__What this task involves__.
Check each line of the data below for the word "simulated", then extract the ones that have it.
───── Provided entries ─────
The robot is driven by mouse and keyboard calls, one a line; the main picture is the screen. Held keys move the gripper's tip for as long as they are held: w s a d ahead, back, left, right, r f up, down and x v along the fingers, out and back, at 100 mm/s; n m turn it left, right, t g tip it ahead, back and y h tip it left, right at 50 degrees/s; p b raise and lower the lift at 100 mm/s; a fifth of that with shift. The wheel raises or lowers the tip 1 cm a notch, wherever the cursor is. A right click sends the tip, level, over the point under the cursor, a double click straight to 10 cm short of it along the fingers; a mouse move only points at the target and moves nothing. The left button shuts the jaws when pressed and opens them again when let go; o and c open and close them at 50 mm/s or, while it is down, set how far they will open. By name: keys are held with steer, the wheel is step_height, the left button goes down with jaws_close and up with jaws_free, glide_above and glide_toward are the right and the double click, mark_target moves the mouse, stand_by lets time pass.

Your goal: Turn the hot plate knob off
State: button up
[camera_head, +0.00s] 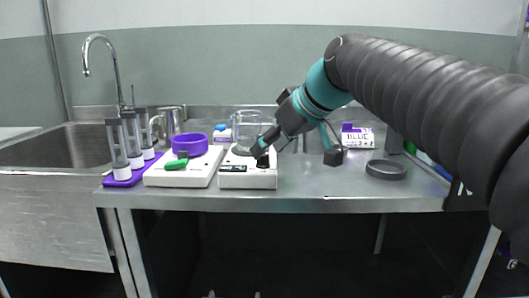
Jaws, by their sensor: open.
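The hot plate (232,180) is a white box near the front edge of the metal table, with a dark display strip on its front face. A clear glass beaker (247,126) stands on top of it. A small black shape at the front right of its top, beside my fingertip, may be the knob; I cannot tell it apart from the fingertip or read its setting. My gripper (298,153) is open and tilted down from the right. Its left finger is at the hot plate's right front; its right finger is over the table. Contact is unclear.
Left of the hot plate is another white device (195,178) with a purple bowl (190,144) and a green item (176,164). Several clear cylinders stand on a purple rack (122,182). A dark round dish (386,170) and a labelled box (357,137) lie right. The table's front right is clear.

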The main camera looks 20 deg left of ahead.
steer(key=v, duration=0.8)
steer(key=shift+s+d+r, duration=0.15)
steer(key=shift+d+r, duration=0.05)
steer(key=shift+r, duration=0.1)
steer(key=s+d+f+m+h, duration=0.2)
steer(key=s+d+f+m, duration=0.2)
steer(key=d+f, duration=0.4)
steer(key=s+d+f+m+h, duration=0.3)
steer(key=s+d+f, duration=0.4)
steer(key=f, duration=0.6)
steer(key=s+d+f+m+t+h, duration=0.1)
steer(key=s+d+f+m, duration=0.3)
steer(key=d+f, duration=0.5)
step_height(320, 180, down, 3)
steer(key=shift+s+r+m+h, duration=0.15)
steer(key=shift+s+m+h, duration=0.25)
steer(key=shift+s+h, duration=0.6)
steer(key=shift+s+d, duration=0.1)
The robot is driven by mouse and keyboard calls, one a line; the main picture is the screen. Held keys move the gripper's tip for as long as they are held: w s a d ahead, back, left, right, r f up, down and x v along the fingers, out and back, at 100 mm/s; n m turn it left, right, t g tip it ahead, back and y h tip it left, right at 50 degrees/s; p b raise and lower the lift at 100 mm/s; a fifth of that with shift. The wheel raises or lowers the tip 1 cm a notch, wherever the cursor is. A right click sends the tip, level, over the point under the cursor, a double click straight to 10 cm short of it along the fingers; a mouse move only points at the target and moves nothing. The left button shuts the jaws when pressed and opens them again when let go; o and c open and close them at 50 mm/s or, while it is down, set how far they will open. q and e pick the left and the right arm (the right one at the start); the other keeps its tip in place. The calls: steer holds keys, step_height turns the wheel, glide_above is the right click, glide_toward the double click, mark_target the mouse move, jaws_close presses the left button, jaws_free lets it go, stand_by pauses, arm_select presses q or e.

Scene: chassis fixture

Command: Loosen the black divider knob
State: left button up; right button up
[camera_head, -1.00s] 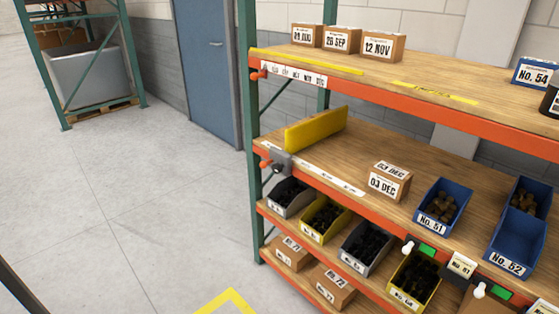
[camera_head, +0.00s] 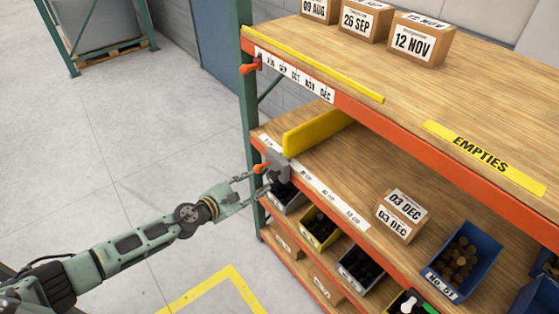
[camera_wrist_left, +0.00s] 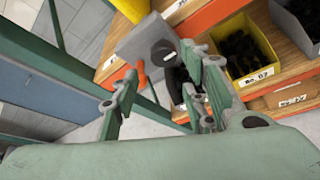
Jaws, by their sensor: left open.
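The black divider knob (camera_wrist_left: 163,52) sits on the face of a grey clamp block (camera_wrist_left: 145,38) in the left wrist view. The same clamp (camera_head: 277,160) shows on the shelf's front edge in the head view, where the knob is mostly hidden by the gripper. The yellow divider (camera_head: 318,131) stands upright on the shelf behind it. My left gripper (camera_head: 254,184) is open at the clamp, fingers pointing at it. In the wrist view its fingers (camera_wrist_left: 160,64) lie either side of the knob; contact cannot be told. My right gripper is not in view.
An orange knob (camera_head: 259,168) is close beside the clamp. Bins of dark parts (camera_head: 320,226) stand below the shelf edge. A 03 DEC box (camera_head: 402,215) and a blue bin (camera_head: 463,258) are farther right.

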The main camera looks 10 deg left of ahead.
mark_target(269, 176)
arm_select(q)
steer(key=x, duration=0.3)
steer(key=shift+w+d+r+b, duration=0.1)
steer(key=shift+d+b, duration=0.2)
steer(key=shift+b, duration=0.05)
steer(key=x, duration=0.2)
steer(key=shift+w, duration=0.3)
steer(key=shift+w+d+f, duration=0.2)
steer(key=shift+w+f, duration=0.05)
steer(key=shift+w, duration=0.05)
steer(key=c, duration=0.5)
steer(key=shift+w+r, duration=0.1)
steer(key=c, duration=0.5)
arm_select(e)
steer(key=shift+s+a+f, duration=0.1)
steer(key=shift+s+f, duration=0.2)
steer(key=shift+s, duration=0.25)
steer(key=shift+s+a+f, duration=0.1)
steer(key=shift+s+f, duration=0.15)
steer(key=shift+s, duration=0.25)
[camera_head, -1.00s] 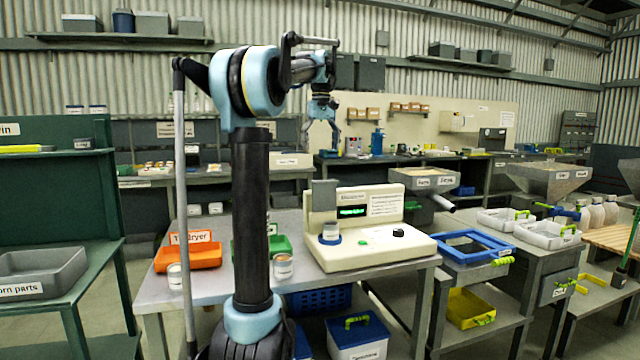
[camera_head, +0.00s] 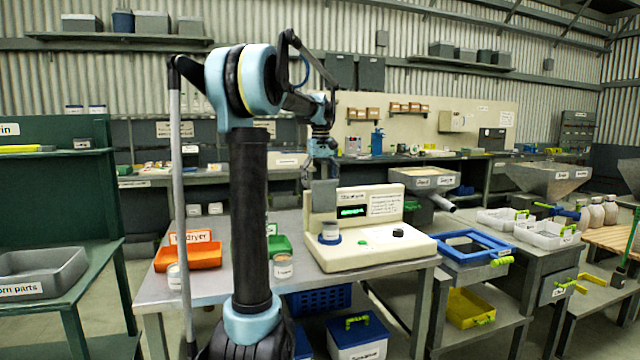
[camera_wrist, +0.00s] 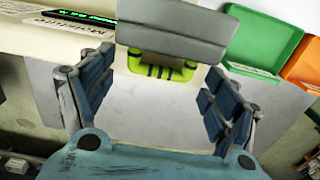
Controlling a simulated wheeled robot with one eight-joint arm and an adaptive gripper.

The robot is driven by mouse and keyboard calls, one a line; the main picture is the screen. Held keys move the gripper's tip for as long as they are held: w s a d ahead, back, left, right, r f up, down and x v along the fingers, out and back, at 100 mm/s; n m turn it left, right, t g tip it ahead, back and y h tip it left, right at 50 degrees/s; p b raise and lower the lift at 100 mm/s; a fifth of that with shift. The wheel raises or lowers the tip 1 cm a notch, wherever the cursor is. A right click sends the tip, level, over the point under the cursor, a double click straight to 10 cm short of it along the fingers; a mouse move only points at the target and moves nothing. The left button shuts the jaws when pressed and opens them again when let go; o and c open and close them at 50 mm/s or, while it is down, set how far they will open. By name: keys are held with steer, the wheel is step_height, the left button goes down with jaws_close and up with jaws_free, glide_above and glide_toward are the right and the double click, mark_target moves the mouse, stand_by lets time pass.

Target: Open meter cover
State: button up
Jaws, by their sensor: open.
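The meter (camera_head: 365,245) is a cream bench unit with a lit green display, on the grey table. Its cover, a grey flap (camera_head: 324,194), stands at the meter's left side over a cup with a blue base (camera_head: 329,233). My gripper (camera_head: 318,172) is just above and behind this cover. In the wrist view the grey cover (camera_wrist: 172,32) crosses the top, with a lime-green handle (camera_wrist: 157,70) below it. My open gripper's fingers (camera_wrist: 157,80) are on either side of the handle, with visible gaps. The cover's hinge cannot be made out.
An orange tray (camera_head: 188,256) and a green tray (camera_head: 279,246) lie left of the meter. A blue frame tray (camera_head: 472,246) is to the right. The table's front middle is mostly clear.

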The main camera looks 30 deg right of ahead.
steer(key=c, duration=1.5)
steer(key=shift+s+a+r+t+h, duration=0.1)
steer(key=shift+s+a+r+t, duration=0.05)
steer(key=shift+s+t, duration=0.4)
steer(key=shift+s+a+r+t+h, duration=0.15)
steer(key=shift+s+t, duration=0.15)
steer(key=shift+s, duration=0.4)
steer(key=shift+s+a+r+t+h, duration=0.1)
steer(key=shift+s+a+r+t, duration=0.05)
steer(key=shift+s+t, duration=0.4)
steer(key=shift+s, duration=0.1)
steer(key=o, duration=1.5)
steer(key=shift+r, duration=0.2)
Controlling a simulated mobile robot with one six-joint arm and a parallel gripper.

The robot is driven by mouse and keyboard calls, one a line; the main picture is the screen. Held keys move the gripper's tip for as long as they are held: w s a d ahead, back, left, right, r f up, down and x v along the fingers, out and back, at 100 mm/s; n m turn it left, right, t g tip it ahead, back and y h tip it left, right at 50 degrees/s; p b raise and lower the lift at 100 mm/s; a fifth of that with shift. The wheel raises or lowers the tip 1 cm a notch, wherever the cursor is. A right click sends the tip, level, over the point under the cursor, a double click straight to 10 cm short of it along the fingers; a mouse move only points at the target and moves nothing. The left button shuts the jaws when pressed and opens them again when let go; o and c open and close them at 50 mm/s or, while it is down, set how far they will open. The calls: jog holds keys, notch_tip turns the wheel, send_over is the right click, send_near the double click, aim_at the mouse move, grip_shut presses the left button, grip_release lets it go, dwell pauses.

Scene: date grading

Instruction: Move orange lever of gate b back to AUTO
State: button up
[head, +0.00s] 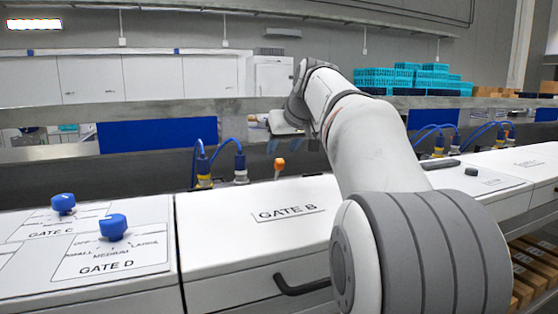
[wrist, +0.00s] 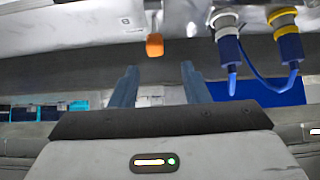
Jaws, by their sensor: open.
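The orange lever (head: 279,163) of gate B stands on a thin stem at the back edge of the white GATE B housing (head: 230,245). No AUTO mark is readable, so its setting cannot be told. In the wrist view the orange knob (wrist: 155,45) is just beyond the fingertips, roughly centred between them. My gripper (head: 293,146) is open, above and behind the lever in the head view, with nothing between the fingers. The wrist view shows the two blue-grey fingers of my gripper (wrist: 159,68) spread apart, with no clear contact with the knob.
Cable plugs with blue cables (head: 204,165) stand left of the lever; they also show in the wrist view (wrist: 228,45). The panel with the GATE D blue knob (head: 113,227) is at left. A black handle (head: 300,286) is on the GATE B front. Teal crates (head: 415,78) are behind.

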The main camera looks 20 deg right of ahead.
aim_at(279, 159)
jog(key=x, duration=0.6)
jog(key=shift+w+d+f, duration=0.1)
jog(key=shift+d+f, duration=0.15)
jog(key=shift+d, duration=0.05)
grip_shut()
─────
__Output below__.
Controlling a simulated wheeled robot with one eight-joint arm and an adaptive gripper.
Controlling a simulated mobile robot with one six-joint arm and a parallel gripper.

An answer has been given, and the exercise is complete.